机器学习--混淆矩阵(Confusion Matrix)

news2025/7/17 18:18:01

一、混淆矩阵

True Negative (TN)：真负类，样本的真实类别是负类，并且模型将其识别为负类，cm[0][0]。
False Positive (FP)：假正类，样本的真实类别是负类，但是模型将其识别为正类，cm[0][1]。
False Negative (FN)：假负类，样本的真实类别是正类，但是模型将其识别为负类，cm[1][0]。
True Positive (TP)：真正类，样本的真实类别是正类，并且模型将其识别为正类，cm[1][1]。
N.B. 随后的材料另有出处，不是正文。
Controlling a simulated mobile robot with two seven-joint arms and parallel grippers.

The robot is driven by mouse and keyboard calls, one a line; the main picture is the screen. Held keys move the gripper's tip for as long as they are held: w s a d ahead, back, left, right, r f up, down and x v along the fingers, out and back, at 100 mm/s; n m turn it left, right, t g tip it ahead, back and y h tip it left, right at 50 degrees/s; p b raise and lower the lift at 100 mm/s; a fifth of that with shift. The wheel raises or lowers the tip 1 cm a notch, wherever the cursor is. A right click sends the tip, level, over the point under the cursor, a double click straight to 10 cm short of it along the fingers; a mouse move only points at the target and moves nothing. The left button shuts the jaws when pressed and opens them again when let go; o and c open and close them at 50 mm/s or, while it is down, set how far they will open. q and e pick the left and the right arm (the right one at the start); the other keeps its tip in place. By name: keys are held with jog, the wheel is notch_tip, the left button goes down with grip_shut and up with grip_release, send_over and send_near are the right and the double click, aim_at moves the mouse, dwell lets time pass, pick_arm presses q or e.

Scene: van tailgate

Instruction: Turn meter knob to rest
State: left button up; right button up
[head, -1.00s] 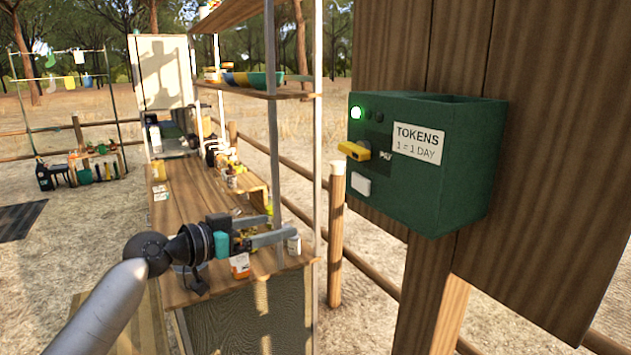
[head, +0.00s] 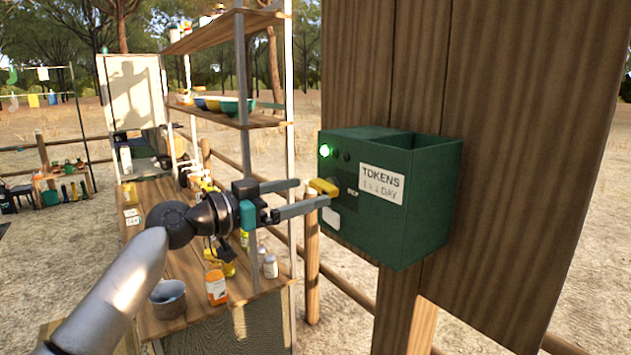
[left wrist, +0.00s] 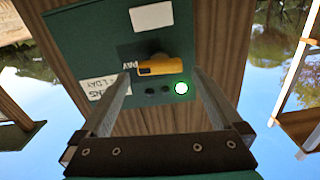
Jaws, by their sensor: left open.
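The green token meter (head: 405,215) is fixed to a wooden board on the right of the head view. Its yellow knob (head: 324,187) sticks out of the front face, with a lit green lamp (head: 326,151) above it. In the left wrist view the knob (left wrist: 160,65) lies across, beside the word PAY, between the lines of the two fingers. My left gripper (head: 313,194) is open, with its fingertips close to the knob. I cannot tell whether they touch it. The right gripper is not in view.
A wooden counter (head: 185,205) with bottles and a metal pot (head: 168,298) stands left of the meter, below my left arm. Shelves (head: 225,114) on metal posts rise behind it. A wooden fence post (head: 312,270) stands below the knob.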

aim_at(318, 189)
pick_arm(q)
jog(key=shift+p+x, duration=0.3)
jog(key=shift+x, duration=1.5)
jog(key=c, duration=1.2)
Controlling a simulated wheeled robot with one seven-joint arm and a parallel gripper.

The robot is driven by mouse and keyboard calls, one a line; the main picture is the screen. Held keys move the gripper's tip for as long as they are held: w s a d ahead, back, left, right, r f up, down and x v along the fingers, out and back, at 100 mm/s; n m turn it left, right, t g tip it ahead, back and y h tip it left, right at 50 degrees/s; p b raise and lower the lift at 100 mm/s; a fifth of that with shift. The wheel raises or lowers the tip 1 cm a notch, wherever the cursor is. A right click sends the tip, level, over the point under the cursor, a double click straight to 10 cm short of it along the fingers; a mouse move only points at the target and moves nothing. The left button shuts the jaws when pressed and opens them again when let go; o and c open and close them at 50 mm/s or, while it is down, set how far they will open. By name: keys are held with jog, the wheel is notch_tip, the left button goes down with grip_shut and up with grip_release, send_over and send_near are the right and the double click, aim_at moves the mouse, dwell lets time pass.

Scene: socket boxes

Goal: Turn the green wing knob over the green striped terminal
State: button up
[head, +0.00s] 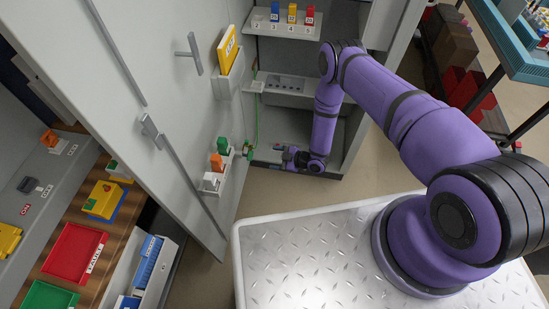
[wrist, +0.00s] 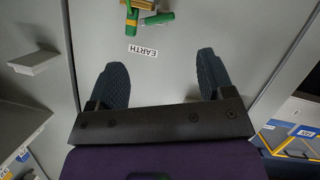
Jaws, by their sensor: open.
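In the wrist view, a green elongated piece (wrist: 158,19), which looks like the wing knob, lies at the top edge. It sits beside a yellowish block (wrist: 146,4) that appears to be the striped terminal and is partly cut off by the frame. A label reading EARTH (wrist: 142,49) is below them on the grey panel. My gripper (wrist: 160,62) is open and empty, its dark fingers spread on either side of the label, short of the knob. In the head view, my gripper (head: 284,153) is low by the cabinet, right of a small green part (head: 249,153); details there are too small to tell.
A green cable (head: 257,112) hangs above the small green part. The open grey door (head: 150,70) carries a holder with green (head: 222,146) and orange (head: 217,162) blocks. Cabinet shelves (head: 290,84) stand above my gripper. Bare floor (head: 285,190) lies in front.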

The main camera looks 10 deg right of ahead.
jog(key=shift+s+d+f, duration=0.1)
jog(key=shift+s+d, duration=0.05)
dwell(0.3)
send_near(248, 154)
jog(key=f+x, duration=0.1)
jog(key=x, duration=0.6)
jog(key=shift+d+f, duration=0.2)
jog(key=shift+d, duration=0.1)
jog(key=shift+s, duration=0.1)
from sklearn.metrics import confusion_matrix：

By definition a confusion matrix :math:`C` is such that :math:`C_{i, j}`
is equal to the number of observations known to be in group :math:`i` and
predicted to be in group :math:`j`.in binary classification, the count of 
true negatives is:math:`C_{0,0}`, 
false negatives is :math:`C_{1,0}`, 
true positives is:math:`C_{1,1}` and 
false positives is :math:`C_{0,1}`

二、根据混响矩阵计算分类指标

对于二分类问题，可以将样例根据其真实类别与机器学习器预测类别的组合划分为：TN、FP、FN、TP。
样例总数 = TN + FP + FN + TP。

2.1 精确率（Accuracy）

精确率是最常用的分类性能指标，可以用来表示模型的精度，即模型识别正确的个数/样本的总个数。一般情况下，模型的精度越高，说明模型的效果越好。
$\mathbf{Accuracy=\frac{TP+TN}{TN + FP + FN + TP}}$

2.2 召回率（Recall）

召回率又称为查全率，表示的是，模型正确识别出为正类的样本的数量占总的正类样本数量的比值。一般情况下，Recall越高，说明有更多的正类样本被模型预测正确，模型的效果越好。
Recall（召回率） = Sensitivity（敏感指标，True Positive Rate，TPR）= 查全率
$\mathbf{Recall=\frac{TP}{TP + FN}=\frac{预测正确的正类样本数}{正类正确预测为正类+正类误认为负类}=\frac{预测正确的正类样本数}{\color{blue} 真实为正类的样本数}}$

2.3 正确率/准确率（Precision）

又称为查准率，表示在模型识别为正类的样本中，真正为正类的样本所占的比例。
$\mathbf{Precision=\frac{TP}{TP + FP}=\frac{预测正确的正类样本数}{预测正确的正类+负类误认为正类}=\frac{预测正确的正类样本数}{\color{blue} 预测为正类的样本数}}$